The Foliage
Director: Lu Le (2004)
This heart-wrenching film, The Foliage, is to date, the most touching love story to hit the Chinese box office. Winner of the 2001 Hong Kong Golden Horse Best Actor award, Liu Ye, stars in this film, and strays from his typical serious character role and stretches into the realm of youthful playfulness.
The film is set in Yunnan during the Cultural Revolution and follows the love story of Xing Yu (Shu Qi) and Liu Simeng (Liu Ye). Both assigned to the same countryside community, the two embody the melding of China at the time in work camps across China - Xing is originally from the countryside, while Liu is city born and bred, sent to Xing's town for hard labor and reeducation. The two fall desperately in love, at first sight, but Xing Yu is deeply involved in a relationship with a man whom she has known since childhood.
Xing Yu is suddenly given the opportunity to leave the commune and encouraged by her peers, including her boyfriend, decides to take the chance, and move on. Behind her she leaves her entire community she has known since birth, her now-husband, and Liu. She does not see Liu again until years later at her husband's funeral, where the two are forced to reconcile what love was left behind.
The general tone of the film is one of quietness, hopelessness, and depression, with the stunning beauty of the Yunnan landscape as a backdrop.
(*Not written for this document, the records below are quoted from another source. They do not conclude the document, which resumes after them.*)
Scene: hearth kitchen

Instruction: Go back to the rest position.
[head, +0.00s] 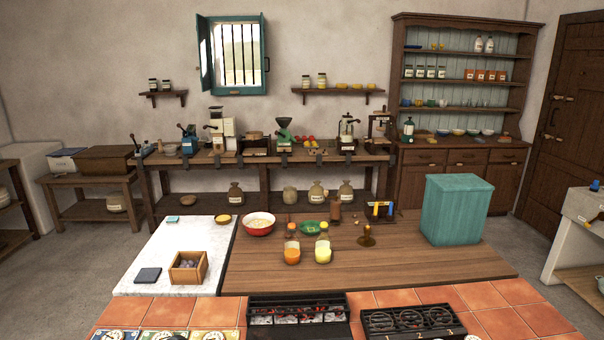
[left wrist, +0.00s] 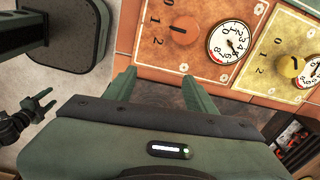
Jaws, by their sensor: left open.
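My left gripper (left wrist: 160,92) shows in the left wrist view. Its two green fingers stand apart with nothing between them. It is beside the tiled edge with the dial panels. A small dark gripper with green fingers, which looks like my right gripper (left wrist: 38,108), is at the far left of the left wrist view. It is too small to tell how its fingers stand. Neither gripper can be made out clearly in the head view.
Dial panels (left wrist: 180,30) and a firebox (left wrist: 290,145) lie close to my left gripper. The wooden counter (head: 400,265) holds bottles (head: 292,247), a red bowl (head: 258,225) and a teal box (head: 457,210). A wooden crate (head: 188,267) stands on the white slab.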

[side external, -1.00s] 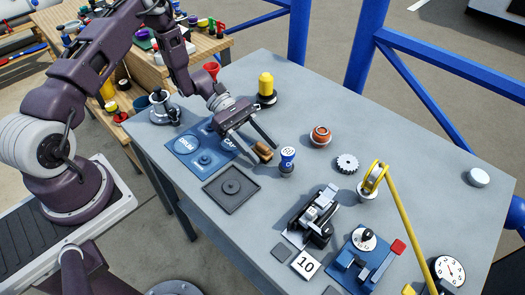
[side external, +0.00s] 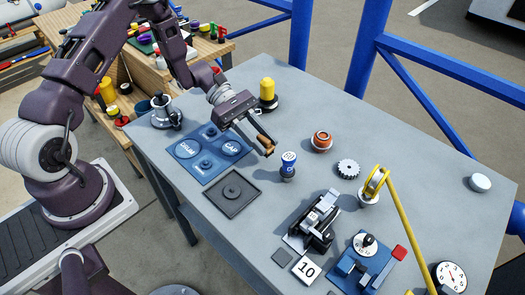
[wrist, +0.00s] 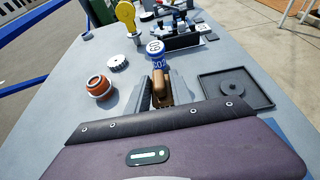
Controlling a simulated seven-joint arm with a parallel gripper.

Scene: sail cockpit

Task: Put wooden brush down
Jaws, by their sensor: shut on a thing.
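The wooden brush (side external: 266,143) is a small brown block held between the fingers of my gripper (side external: 268,147). It also shows in the wrist view (wrist: 160,88), gripped between the two grey fingers. In the side view the brush is over the grey table (side external: 420,170), just left of a blue and white can (side external: 288,165). The can also stands just beyond the brush in the wrist view (wrist: 155,50). I cannot tell whether the brush touches the table.
A blue board marked DRUM and CAP (side external: 190,148) and a dark square tray (side external: 232,212) lie to the left. An orange-brown round part (side external: 322,140), a gear (side external: 348,168) and a yellow cylinder (side external: 267,90) stand nearby.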

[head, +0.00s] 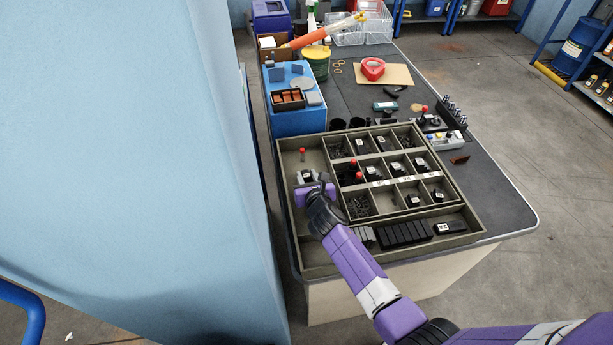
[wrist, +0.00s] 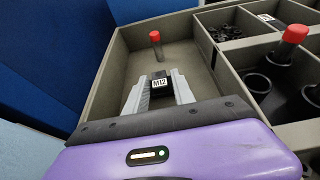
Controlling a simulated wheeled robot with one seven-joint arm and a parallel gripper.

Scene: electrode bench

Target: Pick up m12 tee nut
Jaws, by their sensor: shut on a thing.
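The M12 tee nut (wrist: 158,82) is a small black piece with a white M12 label. In the wrist view it sits between the two grey fingers of my gripper (wrist: 158,92), which is shut on it. In the head view my gripper (head: 309,180) is over the long left compartment of the grey tray (head: 292,225). I cannot tell whether the nut touches the tray floor. Its lower part is hidden by the fingers.
A red-capped piece (wrist: 154,37) stands just beyond the nut in the same compartment. Divided bins with black parts and red-capped pieces lie to the right. A blue box (head: 290,120) stands behind the tray, and a tall light-blue surface (head: 130,150) is close on the left.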

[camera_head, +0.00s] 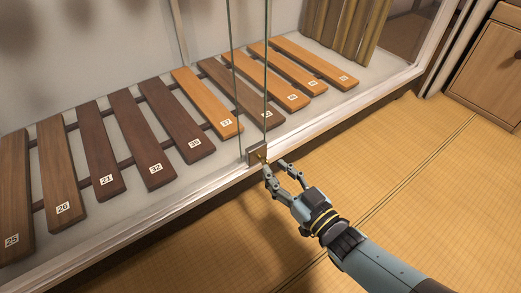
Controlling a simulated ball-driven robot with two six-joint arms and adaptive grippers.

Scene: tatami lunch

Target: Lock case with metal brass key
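The glass display case fills the left and top of the head view, with a pale bottom frame (310,128). A small metal lock plate (257,152) sits low on the front, where the glass panes overlap. My right gripper (281,173) is at the lock, with its fingers just in front of and below the plate. A small brass-coloured bit, perhaps the key, shows at the plate (262,154) by a fingertip. The fingers look spread apart, and I cannot tell whether they grip the key. My left gripper is not in view.
Inside the case lie numbered wooden slats (114,147) in a row, with upright slats (341,27) at the back right. A wooden drawer cabinet (488,68) stands at the upper right. The tatami floor (420,165) in front of the case is clear.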

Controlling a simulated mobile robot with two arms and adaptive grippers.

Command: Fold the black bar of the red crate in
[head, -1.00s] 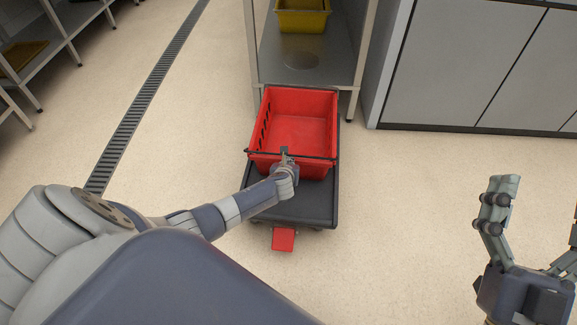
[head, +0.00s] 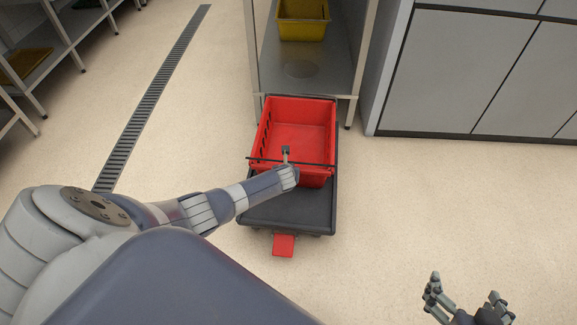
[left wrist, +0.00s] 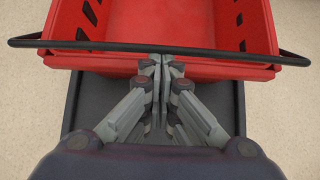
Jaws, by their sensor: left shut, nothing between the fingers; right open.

Both performances by Liu Ye and Shu Qi are exceptional and place the two in the running for honors at numerous festivals in 2004. With great departure from his role as Jiang Wen in Green Tea (an honest, serious character), Liu plays the part of Simeng with great youthfulness and enthusiasm.
The film is a lesson in reconciling one's fate during an extremely suffocating time in China's history.